Wat rest de FNLI dan nog? "We hopen de boodschap aan de onderhandelaars en de informateur voor een nieuw kabinet mee te geven dat de weeffout hersteld moet worden," zegt Adema. "Dat kan aan beide kanten: neem ook kleinschaligere verduurzamingsprojecten mee én kom tot een faire verdeling van de bijdragen die met de heffingen worden gefinancierd." De komende tijd wil de FNLI meer casussen en praktijkgevallen in de publiciteit brengen om zo "in gesprek te gaan over de concrete voorstellen en oplossingsrichtingen die de levensmiddelenindustrie aandraagt."



Al eerder trok tuinder Rob Baan hard aan de bel om de ODE-regeling aan de kaak te stellen. In een vakblad schold hij de overheid letterlijk hard uit: Ik ben tot in mijn ziel belazerd en geschoffeerd door de overheid.

In het Algemeen Dagblad legde hij de case als volgt uit: "Je hebt in dit ODE-verhaal vier schalen”, legt Baan uit. "In de eerste twee zitten voornamelijk consumenten en winkeliers, de derde zijn de kleine en grote mkb-bedrijven en in de vierde schaal zitten de grote bedrijven. De eerste twee schalen gaan minder betalen, de derde krijgt een enorme verhoging en de vierde wordt compleet ontzien. Je raadt het al, wij zitten in die derde.”

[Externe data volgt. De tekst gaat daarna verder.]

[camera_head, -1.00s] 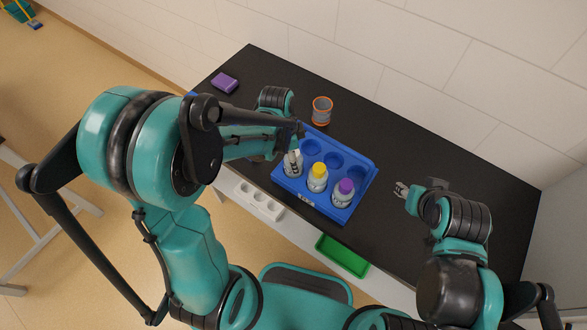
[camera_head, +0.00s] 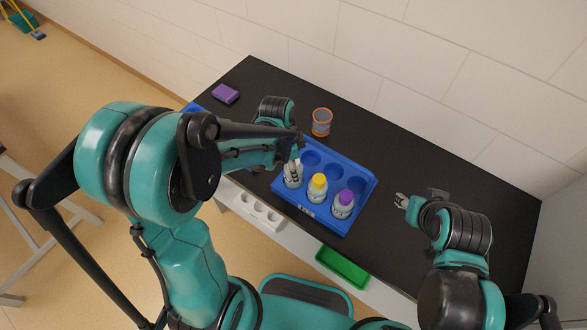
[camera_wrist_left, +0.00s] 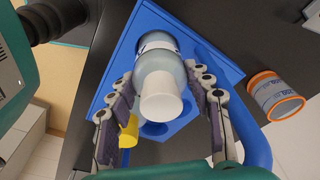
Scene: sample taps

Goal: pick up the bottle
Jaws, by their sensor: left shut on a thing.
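The bottle with a white cap (camera_wrist_left: 160,100) stands between the fingers of my left gripper (camera_wrist_left: 163,100); in the head view this bottle (camera_head: 293,181) is at the left end of the blue rack's front row. My left gripper (camera_head: 293,168) is shut on it from above. Whether its base is clear of the rack cannot be told. A yellow-capped bottle (camera_head: 317,188) and a purple-capped bottle (camera_head: 343,205) stand to its right in the same blue rack (camera_head: 335,223). My right gripper (camera_head: 401,201) is open and empty, apart from the rack on its right.
An orange-rimmed cup (camera_head: 321,123) stands behind the rack; it also shows in the wrist view (camera_wrist_left: 274,95). A purple block (camera_head: 225,94) lies at the far left of the black table (camera_head: 420,160). A white holder (camera_head: 260,210) and a green tray (camera_head: 342,266) are lower, in front.

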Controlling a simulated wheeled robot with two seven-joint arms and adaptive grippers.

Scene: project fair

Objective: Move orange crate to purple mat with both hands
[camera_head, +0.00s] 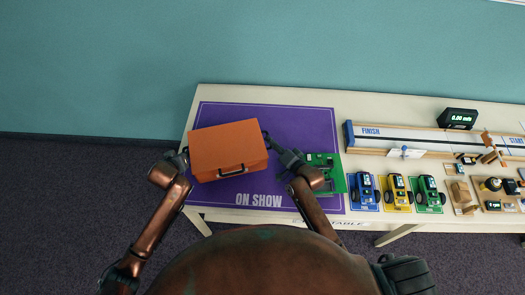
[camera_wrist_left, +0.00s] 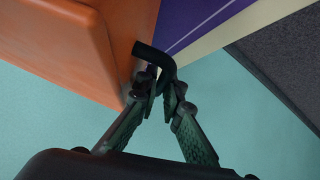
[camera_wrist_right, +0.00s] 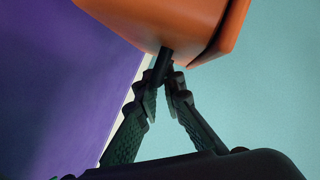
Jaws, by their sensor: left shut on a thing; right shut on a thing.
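The orange crate (camera_head: 228,146) is over the left part of the purple mat (camera_head: 310,120), slightly turned, overlapping the mat's left edge in the head view. I cannot tell whether it touches the mat or hangs just above it. My left gripper (camera_head: 181,156) is shut on the dark handle at the crate's left end; the left wrist view shows the fingers (camera_wrist_left: 168,85) around this handle (camera_wrist_left: 155,58). My right gripper (camera_head: 274,145) is shut on the handle at the right end; the right wrist view shows those fingers (camera_wrist_right: 166,75) closed on the handle (camera_wrist_right: 162,63).
A green circuit board (camera_head: 335,178) lies at the mat's right side, partly under my right arm. Blue (camera_head: 364,190), yellow (camera_head: 397,192) and green (camera_head: 429,193) toy vehicles stand to the right. A track (camera_head: 420,138) runs behind them. The mat's back right area is clear.

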Maar waarom hoeven die grote bedrijven dan niks te betalen? Baan: "Die hebben een veel betere lobby bij de overheid. Als Shell of Hoogovens kom je daar wel binnen. Ze betalen volgens mij al geen belasting in Nederland, maar pakken wel duurzame subsidies terwijl ze daar geen reet aan doen. De regering is erin geluisd door de grote bedrijven en de wetgeving voor die ODE is volgens mij bedacht na de vrijdagmiddagborrel. De mensen die het snappen hebben het niet voor het zeggen en de mensen die het wél voor het zeggen hebben, die snappen het niet.”